KRISTIANSAND – De Noorse kroonprinses Mette-Marit en haar Deense collega kroonprinses Mary hebben vrijdag samen in het Noors Kristiansand de herdenking bijgewoond van de Slag bij Helgoland van 9 mei 1864. Daarbij kwamen 18 Denen om het leven. Ze zijn in Kristiansand begraven, waar de Deense marine destijds een toevlucht vond.
De zeeslag ging 150 jaar geleden tussen Denemarken en Duitsland en Oostenrijk, die eerder dat jaar Denemarken waren binnengevallen. Het geschil ging over de zeggenschap over de hertogdommen Sleeswijk en Holstein. Die werden weliswaar geregeerd door de Deense koning, maar ze vielen formeel niet onder Denemarken maar onder de Duitse bond.

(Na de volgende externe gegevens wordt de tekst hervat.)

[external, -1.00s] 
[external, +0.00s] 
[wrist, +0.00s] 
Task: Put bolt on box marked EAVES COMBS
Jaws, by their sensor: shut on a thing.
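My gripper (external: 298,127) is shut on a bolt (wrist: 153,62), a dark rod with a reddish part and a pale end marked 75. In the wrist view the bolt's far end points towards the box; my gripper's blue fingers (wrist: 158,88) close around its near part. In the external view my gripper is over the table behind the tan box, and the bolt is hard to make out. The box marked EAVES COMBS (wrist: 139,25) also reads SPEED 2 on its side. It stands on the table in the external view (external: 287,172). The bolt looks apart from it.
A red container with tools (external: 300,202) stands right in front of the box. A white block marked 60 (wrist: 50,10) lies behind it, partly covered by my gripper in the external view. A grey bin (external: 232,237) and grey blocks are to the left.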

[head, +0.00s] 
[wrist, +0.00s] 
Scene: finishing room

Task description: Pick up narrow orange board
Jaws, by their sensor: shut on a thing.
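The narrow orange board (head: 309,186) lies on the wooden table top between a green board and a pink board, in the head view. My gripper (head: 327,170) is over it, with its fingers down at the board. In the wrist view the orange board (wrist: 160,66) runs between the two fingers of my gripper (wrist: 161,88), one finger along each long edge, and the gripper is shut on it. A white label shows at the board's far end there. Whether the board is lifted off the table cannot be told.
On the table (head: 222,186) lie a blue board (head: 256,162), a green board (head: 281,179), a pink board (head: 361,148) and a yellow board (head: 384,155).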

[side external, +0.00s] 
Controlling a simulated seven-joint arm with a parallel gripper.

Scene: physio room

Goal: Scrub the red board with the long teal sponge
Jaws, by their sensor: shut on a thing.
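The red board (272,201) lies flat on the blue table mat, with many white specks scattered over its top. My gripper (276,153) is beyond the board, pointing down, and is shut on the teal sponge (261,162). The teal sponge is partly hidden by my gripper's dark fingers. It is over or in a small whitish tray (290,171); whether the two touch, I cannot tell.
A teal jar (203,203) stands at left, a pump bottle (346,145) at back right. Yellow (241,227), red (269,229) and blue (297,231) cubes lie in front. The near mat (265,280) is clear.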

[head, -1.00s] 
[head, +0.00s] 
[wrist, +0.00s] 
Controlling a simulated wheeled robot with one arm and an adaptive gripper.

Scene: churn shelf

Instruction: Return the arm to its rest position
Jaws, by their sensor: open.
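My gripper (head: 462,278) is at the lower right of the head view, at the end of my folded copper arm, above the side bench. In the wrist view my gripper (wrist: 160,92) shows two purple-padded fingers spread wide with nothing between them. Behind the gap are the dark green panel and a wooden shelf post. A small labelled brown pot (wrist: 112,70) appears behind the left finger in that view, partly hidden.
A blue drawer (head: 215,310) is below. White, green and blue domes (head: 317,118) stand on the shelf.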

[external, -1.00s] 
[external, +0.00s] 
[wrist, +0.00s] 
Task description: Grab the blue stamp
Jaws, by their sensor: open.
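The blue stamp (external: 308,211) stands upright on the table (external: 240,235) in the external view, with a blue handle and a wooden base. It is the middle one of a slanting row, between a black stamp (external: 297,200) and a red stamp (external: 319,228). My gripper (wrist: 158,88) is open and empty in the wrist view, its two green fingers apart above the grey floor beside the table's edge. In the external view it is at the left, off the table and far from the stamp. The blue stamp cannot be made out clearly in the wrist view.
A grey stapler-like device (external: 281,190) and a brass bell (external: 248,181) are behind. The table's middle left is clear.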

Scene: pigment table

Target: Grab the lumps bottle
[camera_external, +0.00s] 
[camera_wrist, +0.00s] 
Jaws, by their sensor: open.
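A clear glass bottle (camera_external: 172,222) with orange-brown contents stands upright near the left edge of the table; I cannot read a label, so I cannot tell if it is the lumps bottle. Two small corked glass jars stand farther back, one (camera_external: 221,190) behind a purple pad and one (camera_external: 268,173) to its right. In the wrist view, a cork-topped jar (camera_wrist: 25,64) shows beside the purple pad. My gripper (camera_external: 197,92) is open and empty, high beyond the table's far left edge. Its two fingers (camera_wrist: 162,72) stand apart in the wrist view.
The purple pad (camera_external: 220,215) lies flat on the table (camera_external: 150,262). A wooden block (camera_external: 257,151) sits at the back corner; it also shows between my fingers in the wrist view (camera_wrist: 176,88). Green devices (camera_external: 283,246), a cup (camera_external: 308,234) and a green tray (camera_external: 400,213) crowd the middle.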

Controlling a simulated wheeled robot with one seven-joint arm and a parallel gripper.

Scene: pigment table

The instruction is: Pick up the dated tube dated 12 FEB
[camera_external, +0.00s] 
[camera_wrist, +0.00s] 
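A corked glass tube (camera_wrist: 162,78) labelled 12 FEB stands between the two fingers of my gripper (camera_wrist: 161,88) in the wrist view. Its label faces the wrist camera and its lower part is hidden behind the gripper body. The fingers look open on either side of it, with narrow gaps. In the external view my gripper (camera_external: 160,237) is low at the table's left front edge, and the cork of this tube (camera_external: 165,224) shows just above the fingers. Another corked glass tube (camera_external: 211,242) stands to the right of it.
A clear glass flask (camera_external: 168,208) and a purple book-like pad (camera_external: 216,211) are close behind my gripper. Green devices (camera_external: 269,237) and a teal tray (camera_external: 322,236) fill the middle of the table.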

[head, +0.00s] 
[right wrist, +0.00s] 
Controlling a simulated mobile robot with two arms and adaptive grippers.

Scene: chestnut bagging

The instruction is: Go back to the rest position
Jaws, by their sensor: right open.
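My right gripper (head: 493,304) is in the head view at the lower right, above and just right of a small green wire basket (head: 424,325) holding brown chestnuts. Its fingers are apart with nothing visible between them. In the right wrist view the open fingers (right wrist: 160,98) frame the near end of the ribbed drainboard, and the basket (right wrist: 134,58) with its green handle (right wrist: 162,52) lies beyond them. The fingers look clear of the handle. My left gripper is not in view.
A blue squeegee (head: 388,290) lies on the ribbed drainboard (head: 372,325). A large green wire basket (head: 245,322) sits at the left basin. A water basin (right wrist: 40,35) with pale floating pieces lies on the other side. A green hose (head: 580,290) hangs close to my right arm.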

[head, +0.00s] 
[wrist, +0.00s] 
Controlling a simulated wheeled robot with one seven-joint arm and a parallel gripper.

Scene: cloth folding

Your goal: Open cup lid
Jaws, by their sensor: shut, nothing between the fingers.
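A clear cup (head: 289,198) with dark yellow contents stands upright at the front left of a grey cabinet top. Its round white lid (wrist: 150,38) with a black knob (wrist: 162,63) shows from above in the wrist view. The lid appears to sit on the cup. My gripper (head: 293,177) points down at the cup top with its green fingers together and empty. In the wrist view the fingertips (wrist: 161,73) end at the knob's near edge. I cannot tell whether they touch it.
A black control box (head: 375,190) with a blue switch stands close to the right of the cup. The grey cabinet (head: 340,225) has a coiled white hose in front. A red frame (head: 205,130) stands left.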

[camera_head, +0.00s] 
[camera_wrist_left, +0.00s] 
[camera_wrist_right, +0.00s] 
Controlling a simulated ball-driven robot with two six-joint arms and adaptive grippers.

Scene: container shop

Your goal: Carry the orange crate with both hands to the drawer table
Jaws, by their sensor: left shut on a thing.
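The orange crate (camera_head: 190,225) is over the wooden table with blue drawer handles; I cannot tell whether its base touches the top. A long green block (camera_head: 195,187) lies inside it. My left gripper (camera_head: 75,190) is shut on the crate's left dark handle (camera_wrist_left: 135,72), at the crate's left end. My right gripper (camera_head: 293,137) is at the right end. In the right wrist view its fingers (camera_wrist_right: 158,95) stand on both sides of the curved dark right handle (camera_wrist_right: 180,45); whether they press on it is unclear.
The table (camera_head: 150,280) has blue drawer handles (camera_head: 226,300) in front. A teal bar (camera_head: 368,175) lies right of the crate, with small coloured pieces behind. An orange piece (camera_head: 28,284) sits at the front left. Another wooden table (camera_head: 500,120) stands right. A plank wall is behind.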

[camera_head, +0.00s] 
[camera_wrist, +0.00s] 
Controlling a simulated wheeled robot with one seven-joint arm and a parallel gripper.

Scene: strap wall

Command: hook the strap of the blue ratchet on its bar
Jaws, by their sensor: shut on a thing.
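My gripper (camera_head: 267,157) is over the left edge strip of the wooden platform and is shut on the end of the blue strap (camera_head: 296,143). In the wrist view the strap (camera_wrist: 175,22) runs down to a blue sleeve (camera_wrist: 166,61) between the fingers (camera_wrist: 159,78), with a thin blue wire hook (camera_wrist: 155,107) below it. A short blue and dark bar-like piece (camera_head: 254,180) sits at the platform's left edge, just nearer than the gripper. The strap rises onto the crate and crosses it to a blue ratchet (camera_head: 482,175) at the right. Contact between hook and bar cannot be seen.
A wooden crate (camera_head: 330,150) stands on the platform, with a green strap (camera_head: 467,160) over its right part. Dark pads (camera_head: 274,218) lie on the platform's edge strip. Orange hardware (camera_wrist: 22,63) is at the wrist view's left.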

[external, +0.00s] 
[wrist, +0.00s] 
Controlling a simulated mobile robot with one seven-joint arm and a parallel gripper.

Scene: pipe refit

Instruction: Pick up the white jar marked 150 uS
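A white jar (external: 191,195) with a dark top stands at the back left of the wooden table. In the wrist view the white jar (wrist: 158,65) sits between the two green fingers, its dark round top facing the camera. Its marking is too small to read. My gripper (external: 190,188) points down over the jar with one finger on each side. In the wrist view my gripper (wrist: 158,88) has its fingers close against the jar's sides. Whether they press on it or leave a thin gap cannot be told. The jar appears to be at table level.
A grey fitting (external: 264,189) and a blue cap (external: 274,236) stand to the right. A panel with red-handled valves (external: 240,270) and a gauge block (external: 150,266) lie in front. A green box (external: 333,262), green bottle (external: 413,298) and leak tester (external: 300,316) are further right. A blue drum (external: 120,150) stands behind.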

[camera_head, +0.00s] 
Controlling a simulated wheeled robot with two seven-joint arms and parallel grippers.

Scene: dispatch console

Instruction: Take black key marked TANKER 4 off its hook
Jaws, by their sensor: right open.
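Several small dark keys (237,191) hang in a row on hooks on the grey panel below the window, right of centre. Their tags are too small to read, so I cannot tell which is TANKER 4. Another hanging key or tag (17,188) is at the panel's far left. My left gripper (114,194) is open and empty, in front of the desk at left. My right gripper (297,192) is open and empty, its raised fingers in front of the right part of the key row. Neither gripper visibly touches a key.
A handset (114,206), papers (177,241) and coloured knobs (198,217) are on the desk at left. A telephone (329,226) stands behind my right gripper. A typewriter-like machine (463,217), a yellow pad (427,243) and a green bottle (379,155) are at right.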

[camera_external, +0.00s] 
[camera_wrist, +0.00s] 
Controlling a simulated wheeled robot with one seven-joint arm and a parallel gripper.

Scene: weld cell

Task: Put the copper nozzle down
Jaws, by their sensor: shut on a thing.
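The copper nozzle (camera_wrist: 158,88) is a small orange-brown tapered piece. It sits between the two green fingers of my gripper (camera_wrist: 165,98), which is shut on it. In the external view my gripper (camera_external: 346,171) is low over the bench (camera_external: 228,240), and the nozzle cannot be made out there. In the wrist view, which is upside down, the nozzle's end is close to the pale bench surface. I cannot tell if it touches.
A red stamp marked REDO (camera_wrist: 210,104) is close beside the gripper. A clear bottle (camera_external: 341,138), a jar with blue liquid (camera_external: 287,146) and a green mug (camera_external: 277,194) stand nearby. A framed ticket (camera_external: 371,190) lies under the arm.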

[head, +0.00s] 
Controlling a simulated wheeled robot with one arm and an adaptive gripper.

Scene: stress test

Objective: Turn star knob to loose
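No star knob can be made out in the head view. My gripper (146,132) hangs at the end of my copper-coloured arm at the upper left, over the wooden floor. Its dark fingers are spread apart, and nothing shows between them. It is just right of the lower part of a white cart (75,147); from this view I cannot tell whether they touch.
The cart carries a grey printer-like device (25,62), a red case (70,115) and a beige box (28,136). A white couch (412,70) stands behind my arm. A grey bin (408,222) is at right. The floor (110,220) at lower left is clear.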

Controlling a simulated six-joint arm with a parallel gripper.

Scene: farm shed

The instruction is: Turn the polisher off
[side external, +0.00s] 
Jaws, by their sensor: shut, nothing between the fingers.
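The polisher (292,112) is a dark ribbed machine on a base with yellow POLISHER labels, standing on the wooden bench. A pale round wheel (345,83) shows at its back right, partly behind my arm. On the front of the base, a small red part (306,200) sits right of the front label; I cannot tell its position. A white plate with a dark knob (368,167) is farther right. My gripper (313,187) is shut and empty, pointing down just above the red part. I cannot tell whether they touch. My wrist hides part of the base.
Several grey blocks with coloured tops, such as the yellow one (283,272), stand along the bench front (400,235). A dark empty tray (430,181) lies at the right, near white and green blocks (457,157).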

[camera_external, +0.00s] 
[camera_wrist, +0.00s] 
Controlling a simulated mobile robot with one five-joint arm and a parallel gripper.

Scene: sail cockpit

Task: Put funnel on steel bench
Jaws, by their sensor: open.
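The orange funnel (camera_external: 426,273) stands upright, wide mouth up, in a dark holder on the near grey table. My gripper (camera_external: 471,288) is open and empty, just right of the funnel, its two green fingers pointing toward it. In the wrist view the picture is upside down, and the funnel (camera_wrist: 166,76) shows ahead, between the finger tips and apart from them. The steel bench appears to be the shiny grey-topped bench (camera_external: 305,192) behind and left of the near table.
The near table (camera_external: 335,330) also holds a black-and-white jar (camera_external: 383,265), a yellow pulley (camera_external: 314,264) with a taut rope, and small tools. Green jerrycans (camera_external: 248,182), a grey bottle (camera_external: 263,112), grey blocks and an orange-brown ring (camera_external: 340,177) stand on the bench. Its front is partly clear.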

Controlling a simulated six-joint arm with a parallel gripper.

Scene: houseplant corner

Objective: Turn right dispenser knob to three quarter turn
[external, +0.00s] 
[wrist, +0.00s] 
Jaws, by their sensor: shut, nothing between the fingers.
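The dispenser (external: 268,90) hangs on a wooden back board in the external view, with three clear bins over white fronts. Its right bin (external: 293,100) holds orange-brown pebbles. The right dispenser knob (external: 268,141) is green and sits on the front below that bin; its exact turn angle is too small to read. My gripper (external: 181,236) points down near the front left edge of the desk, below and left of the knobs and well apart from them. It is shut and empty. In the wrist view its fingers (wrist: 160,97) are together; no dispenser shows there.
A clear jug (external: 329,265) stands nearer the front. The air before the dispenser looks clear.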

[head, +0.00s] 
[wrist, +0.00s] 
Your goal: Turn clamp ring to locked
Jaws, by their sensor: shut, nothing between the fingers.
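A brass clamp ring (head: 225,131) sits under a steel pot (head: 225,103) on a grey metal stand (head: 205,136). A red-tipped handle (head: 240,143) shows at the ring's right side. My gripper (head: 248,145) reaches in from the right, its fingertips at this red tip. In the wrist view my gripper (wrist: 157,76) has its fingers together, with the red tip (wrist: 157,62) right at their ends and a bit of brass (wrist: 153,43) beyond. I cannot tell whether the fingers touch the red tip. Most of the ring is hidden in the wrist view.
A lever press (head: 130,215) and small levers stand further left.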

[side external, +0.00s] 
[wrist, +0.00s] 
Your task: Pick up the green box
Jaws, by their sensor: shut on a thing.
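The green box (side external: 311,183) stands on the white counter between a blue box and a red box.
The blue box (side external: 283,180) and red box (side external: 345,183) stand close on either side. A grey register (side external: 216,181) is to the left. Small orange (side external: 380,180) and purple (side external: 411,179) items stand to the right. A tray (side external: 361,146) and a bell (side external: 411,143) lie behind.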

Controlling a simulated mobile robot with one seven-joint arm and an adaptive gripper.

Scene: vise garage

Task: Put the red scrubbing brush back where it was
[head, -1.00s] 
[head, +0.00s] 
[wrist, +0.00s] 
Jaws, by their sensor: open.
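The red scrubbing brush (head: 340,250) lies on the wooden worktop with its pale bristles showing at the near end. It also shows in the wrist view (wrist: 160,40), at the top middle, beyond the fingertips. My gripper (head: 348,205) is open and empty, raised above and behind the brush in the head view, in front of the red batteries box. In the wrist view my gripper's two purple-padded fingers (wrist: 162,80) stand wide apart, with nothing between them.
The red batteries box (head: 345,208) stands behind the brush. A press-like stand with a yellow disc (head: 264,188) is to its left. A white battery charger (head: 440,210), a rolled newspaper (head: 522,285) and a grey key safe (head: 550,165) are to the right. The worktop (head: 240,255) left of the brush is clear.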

Toen de Deense regering ze wilde inlijven, grepen Pruisen en Oostenrijk in.
Het Deense leger was geen partij voor de gecombineerde macht van de 53.000 Pruisische soldaten en 20.000 militairen uit Oostenrijk-Hongarije. Sleeswijk en Holstein – tegenwoordig een aparte Duitse deelstaat, waar overigens nog steeds Deense scholen zijn – kwamen voortaan onder Duitse bestuur. Bij het eiland Helgoland behaalde de Deense marine een zege, maar dat maakte voor het verloop van de oorlog niet uit. Op 12 mei 1864 vroeg Denemarken om een wapenstilstand.
De slachtoffers van de zeeslag worden nog jaarlijks herdacht. Vanwege het jubileum waren nu de kroonprinsessen aanwezig.